## Data extract
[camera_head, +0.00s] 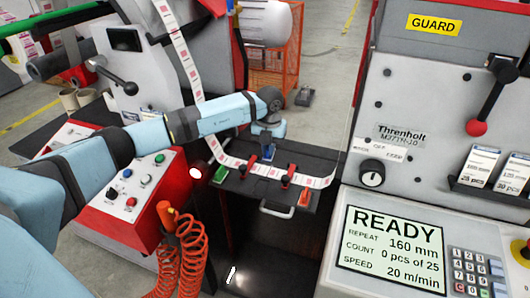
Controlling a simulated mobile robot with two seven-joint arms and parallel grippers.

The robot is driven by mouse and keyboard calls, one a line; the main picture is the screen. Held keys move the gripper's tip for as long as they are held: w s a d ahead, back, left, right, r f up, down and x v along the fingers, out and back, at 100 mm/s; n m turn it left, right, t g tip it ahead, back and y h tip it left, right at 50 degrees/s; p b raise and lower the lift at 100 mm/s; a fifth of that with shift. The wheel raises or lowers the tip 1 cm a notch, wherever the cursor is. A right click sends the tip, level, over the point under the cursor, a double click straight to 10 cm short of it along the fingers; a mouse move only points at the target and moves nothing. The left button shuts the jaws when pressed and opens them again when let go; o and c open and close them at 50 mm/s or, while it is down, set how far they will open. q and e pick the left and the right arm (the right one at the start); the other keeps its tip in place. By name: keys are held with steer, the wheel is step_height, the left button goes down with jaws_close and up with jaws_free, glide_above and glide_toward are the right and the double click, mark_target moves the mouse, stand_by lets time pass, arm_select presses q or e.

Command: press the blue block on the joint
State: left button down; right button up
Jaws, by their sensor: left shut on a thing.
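My left arm reaches in from the left, and my left gripper (266,152) points down over the small dark splice table (262,192). It is shut on the blue block (266,141), a small dark blue piece mostly hidden by the fingers. The label strip (232,161), white with red print, comes down from the upper left and crosses the table to the right. The block is at the strip's far edge in this view; I cannot tell whether it touches it. The joint in the strip is not distinguishable. My right gripper is not in view.
Red clamps (287,174) stand along the strip, and an orange-red piece (304,198) lies at the table's right. A control panel (365,245) reading READY fills the right. A red button box (130,195) and coiled orange hose (188,258) are at left.

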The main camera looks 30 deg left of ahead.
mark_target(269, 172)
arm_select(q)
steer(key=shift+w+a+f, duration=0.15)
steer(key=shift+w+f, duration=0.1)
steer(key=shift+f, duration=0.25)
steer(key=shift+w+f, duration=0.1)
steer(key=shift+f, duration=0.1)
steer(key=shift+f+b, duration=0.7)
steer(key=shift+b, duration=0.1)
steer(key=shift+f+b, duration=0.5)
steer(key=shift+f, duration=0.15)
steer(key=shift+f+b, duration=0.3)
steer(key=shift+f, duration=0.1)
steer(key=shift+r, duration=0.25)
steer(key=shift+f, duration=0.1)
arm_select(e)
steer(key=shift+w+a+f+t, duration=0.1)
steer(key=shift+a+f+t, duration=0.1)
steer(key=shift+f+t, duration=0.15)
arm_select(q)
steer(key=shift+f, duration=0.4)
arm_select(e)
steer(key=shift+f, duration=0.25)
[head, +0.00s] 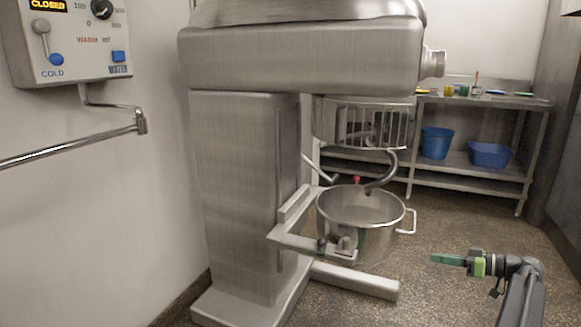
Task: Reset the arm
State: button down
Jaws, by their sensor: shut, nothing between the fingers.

## Description of the task
Copy the listing exactly. Any image in it stays out of the copy.

## Solution
[camera_head, +0.00s] 
Controlling a simulated mobile robot with two seven-joint arms and parallel grippers.

The robot is driven by mouse and keyboard calls, one a line; the main picture is the screen. Held keys move the gripper's tip for as long as they are held: w s a d ahead, back, left, right, r f up, down and x v along the fingers, out and back, at 100 mm/s; n m turn it left, right, t g tip it ahead, back and y h tip it left, right at 50 degrees/s; p b raise and lower the lift at 100 mm/s; a fifth of that with shift. The wheel raises or lowers the tip 1 cm a notch, wherever the cursor is. A right click sends the tip, level, over the point under the cursor, a double click straight to 10 cm short of it along the fingers; a mouse move only points at the target and moves nothing. The left button shuts the jaws when pressed and opens them again when let go; o and c open and close them at 50 mm/s or, while it is down, set how far they will open. q and e pick the left and the right arm (the right one at the start); the other keeps its tip in place. By name: keys are held with steer, the wheel is step_height, the left button goes down with jaws_close and up with jaws_free, glide_above and glide_toward are the right and the double click, mark_target moves the mouse, stand_by lets time pass, arm_select presses q or e.

Command: press the blue block on the joint
State: left button down; right button up
Jaws, by their sensor: left shut on a thing.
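My left arm reaches in from the left, and my left gripper (266,152) points down over the small dark splice table (262,192). It is shut on the blue block (266,141), a small dark blue piece mostly hidden by the fingers. The label strip (232,161), white with red print, comes down from the upper left and crosses the table to the right. The block is at the strip's far edge in this view; I cannot tell whether it touches it. The joint in the strip is not distinguishable. My right gripper is not in view.
Red clamps (287,174) stand along the strip, and an orange-red piece (304,198) lies at the table's right. A control panel (365,245) reading READY fills the right. A red button box (130,195) and coiled orange hose (188,258) are at left.

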The main camera looks 30 deg left of ahead.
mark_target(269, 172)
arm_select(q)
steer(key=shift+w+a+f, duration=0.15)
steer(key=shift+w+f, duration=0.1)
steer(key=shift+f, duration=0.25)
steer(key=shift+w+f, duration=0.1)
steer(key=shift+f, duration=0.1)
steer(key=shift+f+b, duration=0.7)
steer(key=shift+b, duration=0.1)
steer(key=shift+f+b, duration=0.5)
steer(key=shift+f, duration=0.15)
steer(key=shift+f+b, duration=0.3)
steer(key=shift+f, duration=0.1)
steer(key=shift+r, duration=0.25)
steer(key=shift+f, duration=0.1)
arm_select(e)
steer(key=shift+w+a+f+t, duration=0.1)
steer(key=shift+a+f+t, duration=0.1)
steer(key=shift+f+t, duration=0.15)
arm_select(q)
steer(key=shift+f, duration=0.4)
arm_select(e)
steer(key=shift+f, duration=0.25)
[head, +0.00s] 
Task: Reset the arm
State: button down
Jaws, by their sensor: shut, nothing between the fingers.

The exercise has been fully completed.